[Aim]:
Please write out the material that follows, exactly as it stands.

★ ★ ★

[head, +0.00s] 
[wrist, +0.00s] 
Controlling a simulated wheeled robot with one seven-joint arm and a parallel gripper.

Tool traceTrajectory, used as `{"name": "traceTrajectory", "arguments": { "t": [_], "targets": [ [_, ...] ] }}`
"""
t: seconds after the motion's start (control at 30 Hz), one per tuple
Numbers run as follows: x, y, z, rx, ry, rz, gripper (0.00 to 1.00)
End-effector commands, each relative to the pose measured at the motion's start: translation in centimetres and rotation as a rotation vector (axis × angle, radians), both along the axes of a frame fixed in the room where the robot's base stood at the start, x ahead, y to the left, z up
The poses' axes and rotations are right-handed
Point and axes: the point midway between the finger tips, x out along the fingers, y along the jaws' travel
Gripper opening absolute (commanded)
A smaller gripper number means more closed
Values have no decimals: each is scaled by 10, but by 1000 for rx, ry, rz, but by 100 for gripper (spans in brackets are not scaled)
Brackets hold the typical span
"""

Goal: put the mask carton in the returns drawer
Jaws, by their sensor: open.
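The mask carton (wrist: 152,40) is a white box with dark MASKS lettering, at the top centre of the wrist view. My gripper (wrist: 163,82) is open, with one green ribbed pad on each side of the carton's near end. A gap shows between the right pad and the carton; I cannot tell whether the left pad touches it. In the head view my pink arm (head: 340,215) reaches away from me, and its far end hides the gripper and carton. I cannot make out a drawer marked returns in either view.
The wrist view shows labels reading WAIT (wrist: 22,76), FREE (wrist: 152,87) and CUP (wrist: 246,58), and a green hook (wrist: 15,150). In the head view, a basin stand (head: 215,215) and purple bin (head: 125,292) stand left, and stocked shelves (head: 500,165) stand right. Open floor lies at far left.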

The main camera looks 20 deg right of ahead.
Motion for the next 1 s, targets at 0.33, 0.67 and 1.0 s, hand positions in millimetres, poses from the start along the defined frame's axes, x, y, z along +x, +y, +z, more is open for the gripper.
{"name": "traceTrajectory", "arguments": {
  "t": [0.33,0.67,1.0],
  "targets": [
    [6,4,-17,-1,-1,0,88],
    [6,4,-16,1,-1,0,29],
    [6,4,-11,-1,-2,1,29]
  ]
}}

★ ★ ★

[Reply to the exercise]:
[head, +0.00s] 
[wrist, +0.00s] 
Controlling a simulated wheeled robot with one seven-joint arm and a parallel gripper.

Tool traceTrajectory, used as `{"name": "traceTrajectory", "arguments": { "t": [_], "targets": [ [_, ...] ] }}`
"""
t: seconds after the motion's start (control at 30 Hz), one per tuple
Numbers run as follows: x, y, z, rx, ry, rz, gripper (0.00 to 1.00)
End-effector commands, each relative to the pose measured at the motion's start: translation in centimetres and rotation as a rotation vector (axis × angle, radians), both along the axes of a frame fixed in the room where the robot's base stood at the start, x ahead, y to the left, z up
The poses' axes and rotations are right-handed
Point and axes: the point midway between the finger tips, x out along the fingers, y along the jaws' travel
Gripper opening absolute (commanded)
A smaller gripper number means more closed
Values have no decimals: each is scaled by 10, but by 1000 for rx, ry, rz, but by 100 for gripper (spans in brackets are not scaled)
Brackets hold the typical span
"""

Goal: put the mask carton in the returns drawer
Jaws, by their sensor: open.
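The mask carton (wrist: 152,40) is a white box with dark MASKS lettering, at the top centre of the wrist view. My gripper (wrist: 163,82) is open, with one green ribbed pad on each side of the carton's near end. A gap shows between the right pad and the carton; I cannot tell whether the left pad touches it. In the head view my pink arm (head: 340,215) reaches away from me, and its far end hides the gripper and carton. I cannot make out a drawer marked returns in either view.
The wrist view shows labels reading WAIT (wrist: 22,76), FREE (wrist: 152,87) and CUP (wrist: 246,58), and a green hook (wrist: 15,150). In the head view, a basin stand (head: 215,215) and purple bin (head: 125,292) stand left, and stocked shelves (head: 500,165) stand right. Open floor lies at far left.

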The main camera looks 20 deg right of ahead.
Motion for the next 1 s, targets at 0.33, 0.67 and 1.0 s, hand positions in millimetres, poses from the start along the defined frame's axes, x, y, z along +x, +y, +z, more is open for the gripper.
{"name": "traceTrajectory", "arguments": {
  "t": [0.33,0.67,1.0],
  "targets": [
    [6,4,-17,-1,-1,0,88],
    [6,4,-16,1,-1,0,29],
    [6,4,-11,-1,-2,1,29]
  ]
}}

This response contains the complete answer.